Windows* OS: __declspec(vector(clauses)) |
Linux* OS: __attribute__((vector(clauses))) |
clauses |
Is one of the following: processor clause, in the form processor(cpuid). This clause creates a vector version of the function for the given target processor (cpuid). See cpu_specific for a list of supported values. The default processor is determined by the implicit or explicit process- or architecture-specific flag in the compiler command line. vector length clause, in the form vectorlength(n), where n is a vectorlength (vl) and must be an integer with the value 2, 4, 8, or 16. This clause tells the compiler that each routine invocation at the call site should execute the computation equivalent to n times the scalar function execution. linear clause, in the form linear(param1:step1 [, param2:step2]…), where param is a scalar variable and step is a compile-time integer constant expression. This clause tells the compiler that for each consecutive invocation of the routine in a serial execution, the value of param1 is incremented by step1, param2 is incremented by step2, and so on. If more than one step is specified for a particular variable, a compile-time error occurs.
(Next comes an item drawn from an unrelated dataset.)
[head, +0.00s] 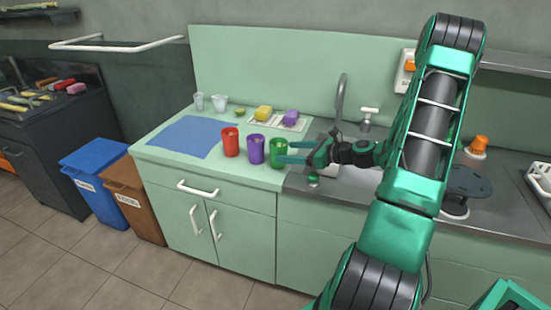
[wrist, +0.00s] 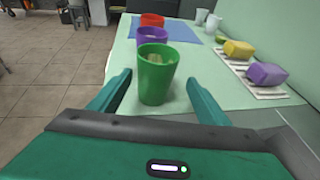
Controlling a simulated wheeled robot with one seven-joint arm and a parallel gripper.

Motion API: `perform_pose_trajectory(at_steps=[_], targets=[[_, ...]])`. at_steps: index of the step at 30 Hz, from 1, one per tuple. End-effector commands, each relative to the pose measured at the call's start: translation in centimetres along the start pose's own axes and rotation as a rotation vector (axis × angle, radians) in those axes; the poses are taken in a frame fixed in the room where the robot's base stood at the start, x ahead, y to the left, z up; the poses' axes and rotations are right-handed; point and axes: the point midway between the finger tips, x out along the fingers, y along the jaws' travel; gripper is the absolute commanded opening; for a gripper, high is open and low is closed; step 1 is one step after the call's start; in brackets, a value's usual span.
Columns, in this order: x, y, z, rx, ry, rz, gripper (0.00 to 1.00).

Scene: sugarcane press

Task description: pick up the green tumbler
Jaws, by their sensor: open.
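The green tumbler (head: 279,155) stands upright on the pale green counter, the rightmost of a row of three tumblers. It also shows large in the wrist view (wrist: 156,76), with something pale and yellowish inside it. My gripper (head: 284,153) is open and level with the tumbler, coming from the right. In the wrist view my gripper's two fingers (wrist: 158,90) point forward to the left and right of the tumbler's lower part, with a gap on both sides. Whether the fingertips reach past the tumbler is hard to tell.
A purple tumbler (head: 256,149) stands close beside the green one, and a red tumbler (head: 230,142) beyond it. A blue mat (head: 184,137) lies to the left. A yellow block (head: 264,113) and a purple block (head: 291,117) sit behind. The sink's tap (head: 340,100) rises behind my gripper.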

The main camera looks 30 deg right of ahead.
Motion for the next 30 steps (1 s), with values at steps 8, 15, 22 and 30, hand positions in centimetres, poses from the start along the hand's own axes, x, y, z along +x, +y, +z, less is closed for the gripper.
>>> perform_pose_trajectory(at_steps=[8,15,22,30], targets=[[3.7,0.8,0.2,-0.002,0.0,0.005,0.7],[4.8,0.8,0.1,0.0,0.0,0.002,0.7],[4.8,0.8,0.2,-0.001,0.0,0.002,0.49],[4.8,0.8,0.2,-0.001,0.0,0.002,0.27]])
Multiple linear clauses are merged as a union. uniform clause, in the form uniform(param [, param,]…), where param is a formal parameter of the specified function. This clause tells the compiler that the values of the specified arguments can be broadcast to all iterations as a performance optimization. mask clause, in the form [no]mask. This clause tells the compiler to generate a masked vector version of the routine. |
This keyword combines with the map operation at the call site to provide the data parallel semantics. When multiple instances of the vector declaration are invoked in a parallel context, the execution order among them is not sequenced.